Nelly Skoufatoglou, 32, is among the young, accomplished Greeks pushed out of the country by the economic conditions. A journalist with dual Australian-Greek citizenship, she was previously the editor-in-chief of a fashion magazine, Ozon Raw, in Athens. But after months of receiving pay cheques that bounced and salary payments being delayed, she moved to Australia – where her mother was born – and took up a job in Melbourne as online editor of Neos Kosmos, a bilingual Greek newspaper distributed throughout Australia, New Zealand and Greece.
Now she is on the receiving end of requests from other well-educated Greek professionals looking for employment. On Thursday, through Neos Kosmos’s social media and email accounts, she received 22 unsolicited messages asking for work; in the past week, she has received more than 100.
“I get a lot of emails and messages from people in Greece, or newly arrived Greeks in Australia looking for employment, sponsorship or even asking for financial aid,” said Skoufatoglou.
Of the hundreds of people who have contacted Skoufatoglou for help since October last year, she says more than 80% hold university degrees, 60% have master’s degrees and more than 10% hold PhDs.
“They’re asking to do anything, even asking to be connected to restaurants to wash dishes. We’re talking about doctors, lawyers, they don’t care what they do as long as they can work and support families back home,” said Skoufatoglou.

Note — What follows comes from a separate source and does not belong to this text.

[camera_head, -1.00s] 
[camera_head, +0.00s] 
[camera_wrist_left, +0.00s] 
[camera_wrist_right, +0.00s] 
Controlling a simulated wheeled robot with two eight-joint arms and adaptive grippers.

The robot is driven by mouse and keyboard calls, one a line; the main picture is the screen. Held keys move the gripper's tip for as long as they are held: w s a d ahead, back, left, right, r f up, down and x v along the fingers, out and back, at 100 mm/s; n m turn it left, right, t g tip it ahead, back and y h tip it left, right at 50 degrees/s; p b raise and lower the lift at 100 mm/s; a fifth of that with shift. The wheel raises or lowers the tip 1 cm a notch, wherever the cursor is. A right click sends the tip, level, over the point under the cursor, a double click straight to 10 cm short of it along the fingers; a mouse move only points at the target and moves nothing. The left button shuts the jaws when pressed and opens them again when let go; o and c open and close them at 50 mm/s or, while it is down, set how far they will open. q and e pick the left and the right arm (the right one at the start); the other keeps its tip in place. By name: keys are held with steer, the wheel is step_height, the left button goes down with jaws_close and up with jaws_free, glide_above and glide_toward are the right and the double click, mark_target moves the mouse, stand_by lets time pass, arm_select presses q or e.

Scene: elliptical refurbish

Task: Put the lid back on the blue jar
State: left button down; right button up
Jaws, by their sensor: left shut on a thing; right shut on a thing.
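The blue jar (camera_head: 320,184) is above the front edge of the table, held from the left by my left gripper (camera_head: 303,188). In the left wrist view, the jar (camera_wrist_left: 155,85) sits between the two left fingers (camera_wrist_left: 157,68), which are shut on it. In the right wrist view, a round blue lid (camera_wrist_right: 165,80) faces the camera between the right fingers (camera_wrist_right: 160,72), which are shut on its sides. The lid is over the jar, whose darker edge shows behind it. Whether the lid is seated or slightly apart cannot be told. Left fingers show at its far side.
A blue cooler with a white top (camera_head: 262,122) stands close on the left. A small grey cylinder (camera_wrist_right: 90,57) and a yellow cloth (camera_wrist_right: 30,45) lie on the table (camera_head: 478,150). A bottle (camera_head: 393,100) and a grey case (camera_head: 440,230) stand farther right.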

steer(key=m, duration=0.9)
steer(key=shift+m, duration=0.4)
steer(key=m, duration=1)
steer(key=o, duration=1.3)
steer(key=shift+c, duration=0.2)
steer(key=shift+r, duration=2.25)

Karalis calls this exodus of professionals from his homeland “squandering the intellectual and social capital” of Greece, a brain drain from which the country will struggle to recover.
“It means that in five or 10 years Greece could be left with no educated elite who could take over and modernise the country. These people have been educated in the country, the Greek state paid for their education, and now they’ll leave and the benefit will be harvested by another state. Not to mention in all these cases the human cost, most of these people have left families behind,” he said.
Professor Richard Hunter, regius professor of Greek at Cambridge and president of the council of the Aristotle University of Thessaloniki, Greece’s largest university, said the exodus of university lecturers from Greece would be particularly devastating for the country.
“Every bit of Greece is suffering at the moment, but the universities are in serious peril,” he said.
Hunter said that for several years young Greek academics had been forced to leave the country to find work – a blow for the nation’s universities, which for the last decade have produced world-leading research in software engineering, nanotechnology, archaeology and classical antiquity.
“Obviously Greece has been suffering for some years from the fact that its young academics are leaving. Most countries prosper on research, and it is hard to overestimate the value which universities bring to national prosperity and social progress,” said Hunter.